BRIEF
Copy each line of the material below that includes the string "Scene".
== RECORDS TO USE
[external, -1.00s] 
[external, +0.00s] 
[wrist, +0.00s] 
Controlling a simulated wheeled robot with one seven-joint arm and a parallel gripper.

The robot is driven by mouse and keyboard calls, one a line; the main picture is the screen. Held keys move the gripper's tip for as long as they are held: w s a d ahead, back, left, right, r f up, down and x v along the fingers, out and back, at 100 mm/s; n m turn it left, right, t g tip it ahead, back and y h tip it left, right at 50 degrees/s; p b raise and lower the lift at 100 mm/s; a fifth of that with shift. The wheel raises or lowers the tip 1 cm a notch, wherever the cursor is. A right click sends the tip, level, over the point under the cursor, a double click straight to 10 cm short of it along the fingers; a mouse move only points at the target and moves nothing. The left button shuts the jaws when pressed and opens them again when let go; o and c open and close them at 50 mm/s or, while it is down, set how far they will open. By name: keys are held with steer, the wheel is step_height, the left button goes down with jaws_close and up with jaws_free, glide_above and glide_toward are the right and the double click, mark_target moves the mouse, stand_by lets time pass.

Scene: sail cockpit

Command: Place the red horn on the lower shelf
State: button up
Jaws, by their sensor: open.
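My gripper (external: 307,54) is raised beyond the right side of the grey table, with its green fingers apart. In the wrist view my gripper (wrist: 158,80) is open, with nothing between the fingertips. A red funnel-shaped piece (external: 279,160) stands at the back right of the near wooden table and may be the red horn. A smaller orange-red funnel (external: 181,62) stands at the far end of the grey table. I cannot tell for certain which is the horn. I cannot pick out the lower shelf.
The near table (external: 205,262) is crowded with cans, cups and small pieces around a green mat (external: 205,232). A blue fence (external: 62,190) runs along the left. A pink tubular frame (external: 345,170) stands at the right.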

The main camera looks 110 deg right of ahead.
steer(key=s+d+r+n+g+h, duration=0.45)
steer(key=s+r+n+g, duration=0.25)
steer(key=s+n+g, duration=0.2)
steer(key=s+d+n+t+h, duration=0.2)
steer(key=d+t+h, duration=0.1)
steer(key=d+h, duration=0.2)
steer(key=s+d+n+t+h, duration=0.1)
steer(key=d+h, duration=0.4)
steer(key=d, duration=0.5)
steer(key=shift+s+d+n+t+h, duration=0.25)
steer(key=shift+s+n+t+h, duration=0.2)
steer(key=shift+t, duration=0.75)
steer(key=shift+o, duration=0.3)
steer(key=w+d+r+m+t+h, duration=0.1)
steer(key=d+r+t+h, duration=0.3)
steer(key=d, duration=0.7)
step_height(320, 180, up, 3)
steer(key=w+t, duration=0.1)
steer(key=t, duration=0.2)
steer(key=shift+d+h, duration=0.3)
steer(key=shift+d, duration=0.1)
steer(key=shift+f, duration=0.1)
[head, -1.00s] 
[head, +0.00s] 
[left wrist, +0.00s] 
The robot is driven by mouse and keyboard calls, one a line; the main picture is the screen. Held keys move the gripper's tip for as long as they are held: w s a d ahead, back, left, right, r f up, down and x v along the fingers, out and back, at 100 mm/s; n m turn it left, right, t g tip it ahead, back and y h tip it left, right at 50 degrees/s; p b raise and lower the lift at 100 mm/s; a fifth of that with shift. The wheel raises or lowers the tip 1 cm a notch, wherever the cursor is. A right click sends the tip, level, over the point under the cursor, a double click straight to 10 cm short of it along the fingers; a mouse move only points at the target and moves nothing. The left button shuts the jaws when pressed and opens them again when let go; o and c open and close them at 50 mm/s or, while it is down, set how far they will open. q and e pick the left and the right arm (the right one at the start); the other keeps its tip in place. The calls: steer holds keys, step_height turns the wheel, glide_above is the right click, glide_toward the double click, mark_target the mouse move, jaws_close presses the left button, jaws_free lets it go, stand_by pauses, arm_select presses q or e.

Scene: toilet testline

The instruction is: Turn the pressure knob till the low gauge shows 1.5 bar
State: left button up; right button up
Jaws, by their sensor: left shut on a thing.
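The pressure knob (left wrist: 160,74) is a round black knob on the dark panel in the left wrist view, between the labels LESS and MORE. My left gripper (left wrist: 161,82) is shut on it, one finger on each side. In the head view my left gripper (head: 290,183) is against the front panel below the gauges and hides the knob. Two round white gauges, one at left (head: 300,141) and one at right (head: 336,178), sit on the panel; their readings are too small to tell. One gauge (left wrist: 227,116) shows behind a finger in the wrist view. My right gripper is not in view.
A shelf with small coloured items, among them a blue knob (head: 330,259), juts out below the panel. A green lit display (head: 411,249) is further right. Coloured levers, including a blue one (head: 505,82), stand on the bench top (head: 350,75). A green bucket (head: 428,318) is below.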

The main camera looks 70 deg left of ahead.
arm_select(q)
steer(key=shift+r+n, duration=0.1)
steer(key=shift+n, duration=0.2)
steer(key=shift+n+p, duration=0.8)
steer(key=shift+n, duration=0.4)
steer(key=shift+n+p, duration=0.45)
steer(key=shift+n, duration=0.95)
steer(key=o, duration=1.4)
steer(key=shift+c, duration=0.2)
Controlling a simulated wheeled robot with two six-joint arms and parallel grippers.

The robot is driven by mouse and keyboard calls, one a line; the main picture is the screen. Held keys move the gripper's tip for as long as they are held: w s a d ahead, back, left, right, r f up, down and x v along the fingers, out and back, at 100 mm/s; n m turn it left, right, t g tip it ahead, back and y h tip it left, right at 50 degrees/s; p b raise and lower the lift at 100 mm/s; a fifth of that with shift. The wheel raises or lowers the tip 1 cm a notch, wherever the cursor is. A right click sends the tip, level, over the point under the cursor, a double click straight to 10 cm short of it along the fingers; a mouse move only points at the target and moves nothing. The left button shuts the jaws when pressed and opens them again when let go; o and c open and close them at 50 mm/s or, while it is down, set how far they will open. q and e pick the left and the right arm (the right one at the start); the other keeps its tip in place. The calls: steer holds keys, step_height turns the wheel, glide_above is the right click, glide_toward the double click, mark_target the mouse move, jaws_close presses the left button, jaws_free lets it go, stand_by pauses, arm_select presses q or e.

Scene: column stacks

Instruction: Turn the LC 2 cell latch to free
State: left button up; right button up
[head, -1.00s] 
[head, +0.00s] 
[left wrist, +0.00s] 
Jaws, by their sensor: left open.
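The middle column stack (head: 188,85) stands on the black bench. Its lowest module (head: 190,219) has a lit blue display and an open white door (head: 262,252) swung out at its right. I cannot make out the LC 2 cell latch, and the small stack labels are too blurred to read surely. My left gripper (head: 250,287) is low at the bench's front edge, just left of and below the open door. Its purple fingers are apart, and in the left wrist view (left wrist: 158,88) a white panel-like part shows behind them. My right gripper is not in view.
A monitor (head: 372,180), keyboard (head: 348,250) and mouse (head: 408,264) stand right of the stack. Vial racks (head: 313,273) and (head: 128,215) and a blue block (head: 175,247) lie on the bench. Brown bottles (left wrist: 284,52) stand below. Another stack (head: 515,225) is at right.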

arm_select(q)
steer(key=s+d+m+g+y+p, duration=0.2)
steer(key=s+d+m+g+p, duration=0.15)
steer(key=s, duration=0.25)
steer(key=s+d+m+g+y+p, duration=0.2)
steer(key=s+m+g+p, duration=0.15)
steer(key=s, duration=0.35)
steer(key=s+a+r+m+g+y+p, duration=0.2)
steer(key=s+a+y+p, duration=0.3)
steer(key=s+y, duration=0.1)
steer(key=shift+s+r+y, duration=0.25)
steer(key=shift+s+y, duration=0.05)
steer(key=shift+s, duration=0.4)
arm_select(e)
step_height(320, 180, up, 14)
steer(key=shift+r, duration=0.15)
====
ANSWER IN FULL
Scene: sail cockpit
Scene: toilet testline
Scene: column stacks

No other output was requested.